Am zweiten Tag treffe ich auf dem Weg von der U-Bahn zum Festgelände Sabsi, eine andere befreundete Löwenbräu-Bedienung. Wegen den Schilderungen der Probleme unserer Kolleg_innen holen wir unsere Mitarbeiterausweise vorsichtshalber schon griffbereit aus den Taschen, als wir uns dem Eingang Goetheplatz nähern. Stattdessen einen der weiter entfernten Personaleingänge zu wählen, würde für uns beide einen zeitintensiven Umweg darstellen. Unsere Arbeitsplätze liegen direkt hinter diesem Eingang und auf den verstopften Straßen innerhalb des Festgeländes ist kein schnelles Fortkommen möglich. Wir können trotz Rucksäcken jedoch genauso problemlos ohne Taschenkontrolle passieren, wie ich bereits am ersten Morgen. Die Sicherheitskräfte winken uns einfach durch, ohne nach Ausweisen zu fragen.

Später am Tag wird mir dann noch bewusster, wie willkürlich Taschen durchsucht, Personen kontrolliert und Einlass ge- bzw. verwehrt wird. Unsere Ofenkartoffelstand-Mitarbeiterin Annika kommt zu spät zu ihrer Schicht. Sie wirkt aufgelöst und etwas aufgebracht, eine Haarsträhne hat sich aus ihrer Frisur gelöst. Man habe sie am Eingang Goetheplatz nicht mit ihrer Handtasche durchgelassen, obwohl sie gleich ihren Mitarbeiterausweis vorgezeigt habe, sondern habe sie auf den Personaleingang mehrere 100 Meter weiter nördlich verwiesen. Dort habe sie schließlich mit ihrer Handtasche, die noch durchsucht worden sei, passieren dürfen. Der Umweg hat sie über eine Viertelstunde gekostet – vor allem weil vom nordöstlichen Personalausgang aus kein direkter Weg über das Festgelände zu unserem Stand führt. Mir entzieht sich die Rationalität dieser Anweisung.

Anscheinend ist der Mitarbeiterausweis weniger eine exklusive Berechtigung zur Benutzung der Personaleingänge als vielmehr eine indirekte Beschränkung auf die Benutzung dieser lediglich drei Zugänge. Annikas Handtasche ist halb so groß wie der Rucksack, mit dem ich bisher immer problemlos passieren konnte. Zudem passen meiner Meinung nach allerhöchsten drei Liter in das Umhängetäschchen. Getränke, Flaschen oder sonstige zu beanstandende Gegenstände hat sie nicht dabei. Unser Chef kommentiert den Vorfall mit den Worten, wir sollten ab jetzt lieber gar nicht erst unseren Ausweis zeigen.

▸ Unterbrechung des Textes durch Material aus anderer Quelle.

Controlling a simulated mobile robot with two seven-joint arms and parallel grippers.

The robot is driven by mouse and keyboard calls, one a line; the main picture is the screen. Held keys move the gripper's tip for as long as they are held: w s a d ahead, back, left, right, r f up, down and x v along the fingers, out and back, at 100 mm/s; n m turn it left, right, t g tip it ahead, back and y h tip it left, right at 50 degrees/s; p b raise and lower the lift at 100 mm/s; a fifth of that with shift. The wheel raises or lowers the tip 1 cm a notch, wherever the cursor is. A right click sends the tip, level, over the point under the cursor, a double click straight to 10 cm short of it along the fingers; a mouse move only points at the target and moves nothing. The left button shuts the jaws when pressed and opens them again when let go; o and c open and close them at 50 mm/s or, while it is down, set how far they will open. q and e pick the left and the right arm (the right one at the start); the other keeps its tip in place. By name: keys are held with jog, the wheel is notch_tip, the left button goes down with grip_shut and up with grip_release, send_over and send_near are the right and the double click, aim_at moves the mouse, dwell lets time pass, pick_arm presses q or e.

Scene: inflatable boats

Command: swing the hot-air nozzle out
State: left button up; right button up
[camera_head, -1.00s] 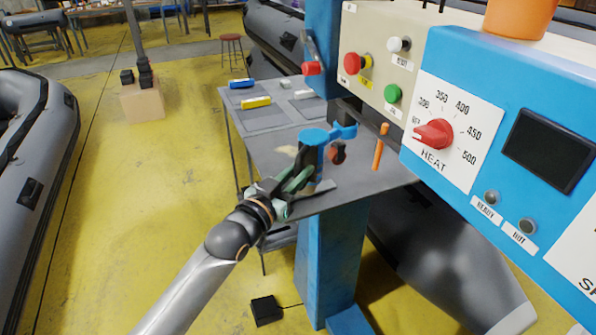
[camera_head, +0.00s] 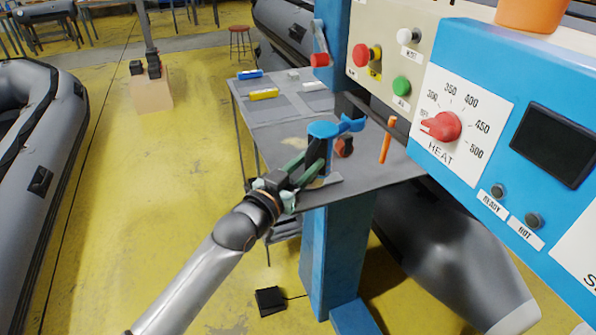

Dann würde man uns auch nicht zum Personaleingang kommandieren und normale Besucher würden sowieso freundlicher behandelt.

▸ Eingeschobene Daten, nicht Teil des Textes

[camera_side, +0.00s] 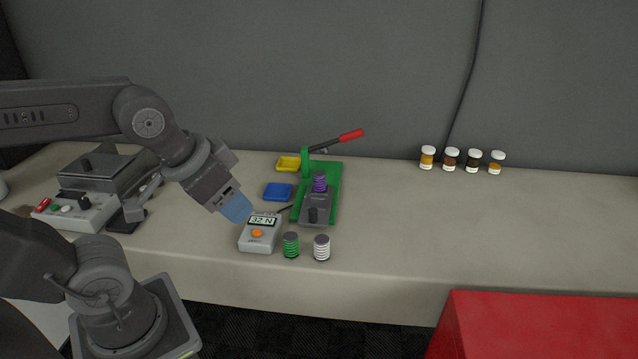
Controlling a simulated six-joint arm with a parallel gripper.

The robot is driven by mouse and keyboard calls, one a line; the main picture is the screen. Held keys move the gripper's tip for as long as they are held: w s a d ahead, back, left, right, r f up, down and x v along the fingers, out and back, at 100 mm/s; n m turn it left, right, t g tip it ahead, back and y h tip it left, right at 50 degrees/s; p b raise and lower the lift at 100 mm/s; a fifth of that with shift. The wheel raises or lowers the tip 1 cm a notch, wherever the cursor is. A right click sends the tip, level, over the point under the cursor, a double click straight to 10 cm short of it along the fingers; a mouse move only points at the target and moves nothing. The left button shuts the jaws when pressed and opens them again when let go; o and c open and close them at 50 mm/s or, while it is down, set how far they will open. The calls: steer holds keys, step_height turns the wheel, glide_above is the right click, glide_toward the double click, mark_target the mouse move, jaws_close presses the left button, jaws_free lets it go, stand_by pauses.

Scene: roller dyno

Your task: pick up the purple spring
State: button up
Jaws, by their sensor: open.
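The purple spring (320,182) stands upright in the green press (332,173), above its dark grey block (315,207). The press's lever with a red handle (350,136) points up to the right. My gripper (237,209) has bluish fingers pointing down and to the right. It is left of the press, near the display box, and apart from the spring. It is open and looks empty, though the gap between the fingers is hard to see from this side.
A grey box reading 32 N (260,232) sits below my gripper. A green spring (291,245) and a white spring (321,247) stand near the front edge. Blue (278,192) and yellow (288,163) trays lie left of the press. Several jars (451,159) stand at the back right.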

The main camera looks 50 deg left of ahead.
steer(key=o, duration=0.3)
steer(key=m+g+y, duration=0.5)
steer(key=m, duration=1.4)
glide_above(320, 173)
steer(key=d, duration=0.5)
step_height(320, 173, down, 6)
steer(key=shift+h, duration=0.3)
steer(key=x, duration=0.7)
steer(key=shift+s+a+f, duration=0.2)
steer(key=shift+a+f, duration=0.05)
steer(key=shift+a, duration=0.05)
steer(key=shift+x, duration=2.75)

Diese unterschiedlichen Erfahrungen mit dem Zugang oder der Zugangsverweigerung zum Festgelände lassen weniger ein einheitliches Kontroll-System, sondern vielmehr eine große Willkür erkennen. Während selbst große Rucksäcke an den allgemeinen Eingängen häufig durchgewunken werden, scheinen die Privilegien des Mitarbeiterausweises nicht einmal am Personaleingang sicher zu gelten. Gewiss bleibt nur das Grenzspektakel, die spektakuläre Umgrenzung des Oktoberfestes, selbst.

 

Mona Bergmann

 

 

Literatur

1 Alle Namen wurden zur Anonymisierung der Personen geändert. (weiterlesen)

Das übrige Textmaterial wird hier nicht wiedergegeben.